Reproduce all of the listing below without alteration.

====================

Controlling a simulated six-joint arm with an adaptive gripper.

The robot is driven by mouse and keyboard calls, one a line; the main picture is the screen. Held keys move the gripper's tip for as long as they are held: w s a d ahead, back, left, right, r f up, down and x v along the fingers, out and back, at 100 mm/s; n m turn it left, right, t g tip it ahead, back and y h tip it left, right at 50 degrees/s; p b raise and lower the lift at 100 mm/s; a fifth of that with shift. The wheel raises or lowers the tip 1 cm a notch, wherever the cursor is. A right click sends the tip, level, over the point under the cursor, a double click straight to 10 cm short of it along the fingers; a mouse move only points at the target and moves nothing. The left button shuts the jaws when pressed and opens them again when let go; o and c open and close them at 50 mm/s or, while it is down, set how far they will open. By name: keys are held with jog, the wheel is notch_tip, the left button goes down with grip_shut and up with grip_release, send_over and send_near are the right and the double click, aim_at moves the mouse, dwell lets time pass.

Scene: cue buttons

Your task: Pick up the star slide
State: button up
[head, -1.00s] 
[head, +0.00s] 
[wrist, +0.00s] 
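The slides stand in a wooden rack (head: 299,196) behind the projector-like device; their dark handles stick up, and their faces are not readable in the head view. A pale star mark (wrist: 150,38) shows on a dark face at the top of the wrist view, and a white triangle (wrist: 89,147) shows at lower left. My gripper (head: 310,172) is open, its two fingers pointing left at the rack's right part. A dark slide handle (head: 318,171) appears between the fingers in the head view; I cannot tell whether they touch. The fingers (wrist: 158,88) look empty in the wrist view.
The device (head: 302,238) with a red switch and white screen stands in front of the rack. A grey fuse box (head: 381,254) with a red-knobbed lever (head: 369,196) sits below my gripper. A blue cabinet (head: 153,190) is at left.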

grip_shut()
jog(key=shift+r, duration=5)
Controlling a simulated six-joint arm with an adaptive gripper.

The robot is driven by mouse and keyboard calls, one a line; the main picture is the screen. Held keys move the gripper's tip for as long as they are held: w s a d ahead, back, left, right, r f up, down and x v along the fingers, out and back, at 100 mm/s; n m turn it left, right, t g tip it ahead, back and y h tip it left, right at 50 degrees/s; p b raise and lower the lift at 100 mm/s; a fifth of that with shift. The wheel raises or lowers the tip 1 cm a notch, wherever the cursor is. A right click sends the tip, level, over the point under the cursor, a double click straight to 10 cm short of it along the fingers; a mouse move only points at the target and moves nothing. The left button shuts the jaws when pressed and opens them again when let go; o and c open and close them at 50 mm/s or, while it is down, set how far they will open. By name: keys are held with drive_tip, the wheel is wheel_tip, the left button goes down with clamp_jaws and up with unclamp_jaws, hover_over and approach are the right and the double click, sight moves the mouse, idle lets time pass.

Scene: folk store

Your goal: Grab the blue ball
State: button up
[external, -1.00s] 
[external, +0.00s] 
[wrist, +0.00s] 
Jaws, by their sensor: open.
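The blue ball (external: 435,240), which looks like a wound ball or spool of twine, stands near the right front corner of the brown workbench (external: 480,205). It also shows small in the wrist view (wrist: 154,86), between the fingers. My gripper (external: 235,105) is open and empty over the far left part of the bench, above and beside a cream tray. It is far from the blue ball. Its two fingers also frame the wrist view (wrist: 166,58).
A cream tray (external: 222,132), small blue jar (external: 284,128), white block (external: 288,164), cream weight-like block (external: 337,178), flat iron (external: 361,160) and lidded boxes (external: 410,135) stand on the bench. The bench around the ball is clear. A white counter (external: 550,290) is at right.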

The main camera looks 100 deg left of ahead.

====================

* [Finished task]:
Controlling a simulated six-joint arm with an adaptive gripper.

The robot is driven by mouse and keyboard calls, one a line; the main picture is the screen. Held keys move the gripper's tip for as long as they are held: w s a d ahead, back, left, right, r f up, down and x v along the fingers, out and back, at 100 mm/s; n m turn it left, right, t g tip it ahead, back and y h tip it left, right at 50 degrees/s; p b raise and lower the lift at 100 mm/s; a fifth of that with shift. The wheel raises or lowers the tip 1 cm a notch, wherever the cursor is. A right click sends the tip, level, over the point under the cursor, a double click straight to 10 cm short of it along the fingers; a mouse move only points at the target and moves nothing. The left button shuts the jaws when pressed and opens them again when let go; o and c open and close them at 50 mm/s or, while it is down, set how far they will open. By name: keys are held with jog, the wheel is notch_tip, the left button goes down with grip_shut and up with grip_release, send_over and send_near are the right and the double click, aim_at moves the mouse, dwell lets time pass.

Scene: cue buttons

Your task: Pick up the star slide
State: button up
[head, -1.00s] 
[head, +0.00s] 
[wrist, +0.00s] 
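The slides stand in a wooden rack (head: 299,196) behind the projector-like device; their dark handles stick up, and their faces are not readable in the head view. A pale star mark (wrist: 150,38) shows on a dark face at the top of the wrist view, and a white triangle (wrist: 89,147) shows at lower left. My gripper (head: 310,172) is open, its two fingers pointing left at the rack's right part. A dark slide handle (head: 318,171) appears between the fingers in the head view; I cannot tell whether they touch. The fingers (wrist: 158,88) look empty in the wrist view.
The device (head: 302,238) with a red switch and white screen stands in front of the rack. A grey fuse box (head: 381,254) with a red-knobbed lever (head: 369,196) sits below my gripper. A blue cabinet (head: 153,190) is at left.

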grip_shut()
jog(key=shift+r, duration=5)
Controlling a simulated six-joint arm with an adaptive gripper.

The robot is driven by mouse and keyboard calls, one a line; the main picture is the screen. Held keys move the gripper's tip for as long as they are held: w s a d ahead, back, left, right, r f up, down and x v along the fingers, out and back, at 100 mm/s; n m turn it left, right, t g tip it ahead, back and y h tip it left, right at 50 degrees/s; p b raise and lower the lift at 100 mm/s; a fifth of that with shift. The wheel raises or lowers the tip 1 cm a notch, wherever the cursor is. A right click sends the tip, level, over the point under the cursor, a double click straight to 10 cm short of it along the fingers; a mouse move only points at the target and moves nothing. The left button shuts the jaws when pressed and opens them again when let go; o and c open and close them at 50 mm/s or, while it is down, set how far they will open. By name: keys are held with drive_tip, the wheel is wheel_tip, the left button goes down with clamp_jaws and up with unclamp_jaws, hover_over and approach are the right and the double click, sight moves the mouse, idle lets time pass.

Scene: folk store

Your goal: Grab the blue ball
State: button up
[external, -1.00s] 
[external, +0.00s] 
[wrist, +0.00s] 
Jaws, by their sensor: open.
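The blue ball (external: 435,240), which looks like a wound ball or spool of twine, stands near the right front corner of the brown workbench (external: 480,205). It also shows small in the wrist view (wrist: 154,86), between the fingers. My gripper (external: 235,105) is open and empty over the far left part of the bench, above and beside a cream tray. It is far from the blue ball. Its two fingers also frame the wrist view (wrist: 166,58).
A cream tray (external: 222,132), small blue jar (external: 284,128), white block (external: 288,164), cream weight-like block (external: 337,178), flat iron (external: 361,160) and lidded boxes (external: 410,135) stand on the bench. The bench around the ball is clear. A white counter (external: 550,290) is at right.

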The main camera looks 100 deg left of ahead.

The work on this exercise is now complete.